Relived of the burden of power the Conservative Party in the Blair/Brown Labour government years adopted Euroscepticism as a mainstream ideology. This had, inter alia, the effect of ensuring that the Conservatives in Parliament became more and more anti Europe with each new intake. David Cameron himself was a pragmatic Eurosceptic (he had to be to be elected leader) and an early adopter in the Party of the view that Britain should never join the single currency the Euro under any circumstances. In 2007 he gave a “cast-iron” promise that a Conservative government would hold a popular vote (referendum) on the Lisbon EU Treaty. However in 2009, before he even became Prime Minister, he rapidly realised that the idea of Britain existing outside of the EU was fantasy and that to put this at risk by holding a referendum would be irresponsible. Many of his Eurosceptic critics saw this as a betrayal and continued to argue the case for a plebiscite on the subject culminating in a debate in Parliament in October 2011 at which over 80 Conservative MPs, the majority of the non-payroll vote, opposed the Government’s position. This was a low point for Cameron and the sabres of the Eurosceptics began to rattle as they sensed blood. However a few weeks later with one bound Cameron was free, leaping in the opinion polls and hailed as a saviour of the nation. This was not because his use of the veto in Brussels could be really seen as being in the national interest  – not least because not one of the 27 other members States backed his position. As the “Financial Times” put it Britain “…wielded a veto and gained nothing in return.” But in the tabloid world that indisputable fact counted for nothing because they were still in the world of “Up Yours Delors” – although this time the villains were the solidly right-of-centre leaders of Germany and France, the Christian Democrat Angela Merkel and the Gaullist Nicholas Sarkozy.

Politics can be noble but it can also be messy and sordid – full of petty compromises and pragmatic horse-trading. Many political issues are immensely complex, not least European integration, and it is certainly true that Britain’s future role in Europe cannot be reduced to any simple question that could meaningfully be couched for a referendum; Cameron must have realised this and that is why he shied away from his once commitment to hold one. His opinion poll boost for “standing up to Europe”, even though he did nothing of the sort, shows that he is quite capable of taking a position which appeals to the gut instinct of the masses rather than to the intellect of those equipped to get their minds around the complexities of the subject. What is sad, even deplorable, is that the “European project” as it is called by some opposed to it is actually rather a noble venture and one that would be quite astonishing to those of my parents’ generation (and there’s) who spent the first half of the 20th Century fighting the “Boche” and their allies.
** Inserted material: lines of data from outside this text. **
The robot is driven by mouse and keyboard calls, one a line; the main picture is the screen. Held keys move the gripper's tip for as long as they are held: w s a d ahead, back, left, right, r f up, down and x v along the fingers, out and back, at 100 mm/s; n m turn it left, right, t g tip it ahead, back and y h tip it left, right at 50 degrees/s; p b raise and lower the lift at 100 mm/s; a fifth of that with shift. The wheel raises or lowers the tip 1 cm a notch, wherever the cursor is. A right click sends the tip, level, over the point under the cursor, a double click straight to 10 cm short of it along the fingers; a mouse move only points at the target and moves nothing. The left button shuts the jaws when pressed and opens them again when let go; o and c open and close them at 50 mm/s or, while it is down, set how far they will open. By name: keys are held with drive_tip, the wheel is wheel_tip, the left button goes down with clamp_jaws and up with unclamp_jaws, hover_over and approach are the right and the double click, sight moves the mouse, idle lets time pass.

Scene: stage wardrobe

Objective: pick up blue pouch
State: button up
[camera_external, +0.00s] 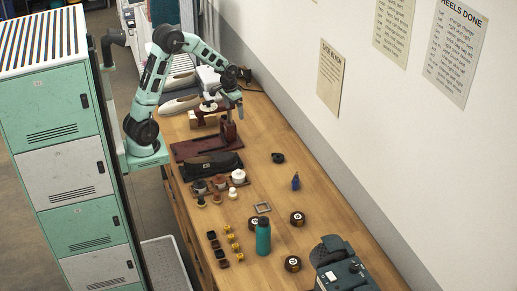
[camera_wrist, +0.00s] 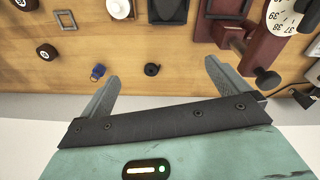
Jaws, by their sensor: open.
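The blue pouch (camera_external: 295,182) looks like a small upright blue item with a dark top, standing on the wooden workbench right of centre. My gripper (camera_external: 239,110) is over the far part of the bench, well behind the pouch. In the wrist view my gripper (camera_wrist: 162,72) has its two fingers wide apart, with nothing held between them.
A black coil (camera_external: 278,157) lies between my gripper and the pouch. A dark red stand (camera_external: 228,132) is below my gripper. Dark round tins (camera_external: 297,218), a teal bottle (camera_external: 263,238) and a square frame (camera_external: 262,208) stand nearer. The wall (camera_external: 330,115) borders the bench's right.

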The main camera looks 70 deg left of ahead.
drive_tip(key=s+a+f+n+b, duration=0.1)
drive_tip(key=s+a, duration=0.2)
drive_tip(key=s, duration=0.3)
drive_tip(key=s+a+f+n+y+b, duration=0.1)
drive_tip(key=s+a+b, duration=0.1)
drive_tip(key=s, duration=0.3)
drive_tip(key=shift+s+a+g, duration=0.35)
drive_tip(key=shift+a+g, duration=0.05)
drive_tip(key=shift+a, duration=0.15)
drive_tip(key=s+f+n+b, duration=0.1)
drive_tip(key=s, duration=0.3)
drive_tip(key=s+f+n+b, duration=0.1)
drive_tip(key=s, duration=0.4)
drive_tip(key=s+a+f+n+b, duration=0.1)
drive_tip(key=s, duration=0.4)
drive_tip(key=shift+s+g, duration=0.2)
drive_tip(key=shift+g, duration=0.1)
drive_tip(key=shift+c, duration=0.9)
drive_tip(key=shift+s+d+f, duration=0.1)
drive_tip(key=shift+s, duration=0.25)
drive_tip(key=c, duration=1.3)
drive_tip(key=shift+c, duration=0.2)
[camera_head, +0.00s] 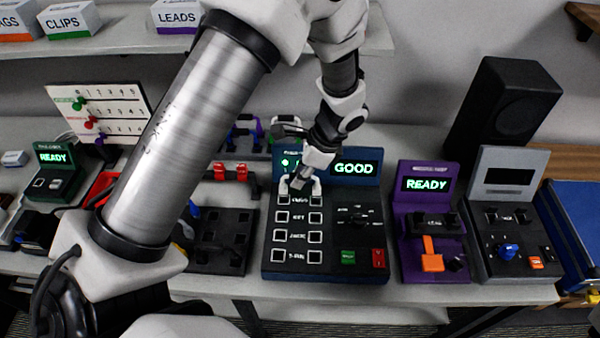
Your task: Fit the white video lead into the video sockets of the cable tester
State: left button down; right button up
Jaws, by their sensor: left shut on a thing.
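The cable tester (375,215) is a dark blue box on the bench, with two columns of white-framed sockets on its left half. Its screen reads GOOD in green, and a green light shows at the left of its back panel. The white video lead (317,186) is at the top row of sockets, one end at each column. Its ends look seated, but the gripper partly hides it. My left gripper (299,182) points down from above and is shut on the lead between its ends. My right gripper is not in view.
A purple unit (431,180) reading READY and a grey unit (509,158) stand to the right, with a black speaker (505,105) behind. A dark rack (222,238) stands left of the tester. Labelled boxes (70,20) sit on the shelf above.

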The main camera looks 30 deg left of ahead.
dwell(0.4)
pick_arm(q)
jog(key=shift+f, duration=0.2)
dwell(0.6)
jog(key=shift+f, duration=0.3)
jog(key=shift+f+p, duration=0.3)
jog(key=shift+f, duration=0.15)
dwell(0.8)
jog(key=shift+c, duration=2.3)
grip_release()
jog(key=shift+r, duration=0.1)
Yes of course the EU is political and of course it requires some surrendering of nationals freedoms. But the more one travels through the nations of Europe the more one realises that the core elements that make them different have not changed and will not change. A French town is utterly unlike a German town a few miles away despite their having been part of an economic and political union for over 50 years!

Britain’s membership of the EEC/EU since January 1973 (a time only marginally less economically woeful than today) has brought benefits that Cameron and his Government will be well aware of. And like the French and the Germans and the rest we are no less British for being partners in Europe and it is disingenuous and mischievous to say that we are. But, of course, that will not stop those who get comfort or seek readers by playing an unashamedly jingoistic and xenophobic card. In his resignation speech as Prime Minister Tony Blair brazenly played to the gallery when he said “The British are special. The world knows it. In our innermost thoughts, we know it. This is the greatest nation on earth.” But he also said “…in time, you realise putting the country first doesn’t mean doing the right thing according to conventional wisdom or the prevailing consensus or the latest snapshot of opinion. It means doing what you genuinely believe to be right.” Blair was almost certainly alluding mainly to his unpopular foreign wars when he said this and whether you think that Blair was right or wrong to get involved in these lethal adventures it is reasonable to agree with him that he did what he believed to be right.

The problem with David Cameron’s actions in Brussels recently is that it is difficult, contrary to what he claims, to discern any real national interest in what he did or any Blair-like bravery either. At an international level Cameron’s storming away from the table looks petulant and unstatesmanlike – a denial of the obvious reality that members of the EU, whether in the Euro or not, are “in this together”. Nationally for Britain to “opt for the empty chair”, as the FT put it, is the most isolationist action in modern history at a time when the complexity and gravity of the problems demand collaboration. Of course Britain will soon be back at the table – it is inconceivable that even Cameron could sustain the illusion that we do not need to be part of the striving for a solution. Whether our European partners will be forgiving remains to be seen! With centre-right Governments in all of the major EU economies it is bizarre in the extreme that a centre-right British Government has walked away – talk about being friendless, except perhaps for the “European Conservatives and Reformists” group in the EU Parliament of which the MEP Conservatives are members. This group was memorably called “nutters, anti-Semites and homophobes” by Nick Clegg and Cameron’s alliance with them has long been a source of understandable irritation to Merkel, Sarkozy and the other European mainstream conservative parties.

David Cameron has failed the test that Tony Blair passed – that of not doing the thing that “conventional wisdom” would want you to do but of doing what is right. The “usual suspects” in the media – most of the tabloids and Murdoch’s Times newspapers – rushed to praise Cameron post Brussels. As of course did the Eurosceptic, and dominant, wing of the Conservative Party who to their surprise have a Government action about which to rejoice – and boy aren’t they rejoicing! And in the country as well there is little doubt that this unashamed playing of the patriotic card went down well. But before long Real Politick will require Cameron to return to the discussions and whilst the Merkozy alliance might make life difficult for him they too know that Europe’s third largest economy has to be part of the solution. But any chance that Cameron might have had of negotiating even a symbolic repatriation of power from Brussels to Westminster has gone for a very long time. Losing your rag can be quite effective – but you can only do it once if you want to be seen as credible rather than just a noisy troublemaker. And as these realties begin to become apparent to the Eurosceptics they will once again turn their fire on Cameron – and this time he will have no more cards to play.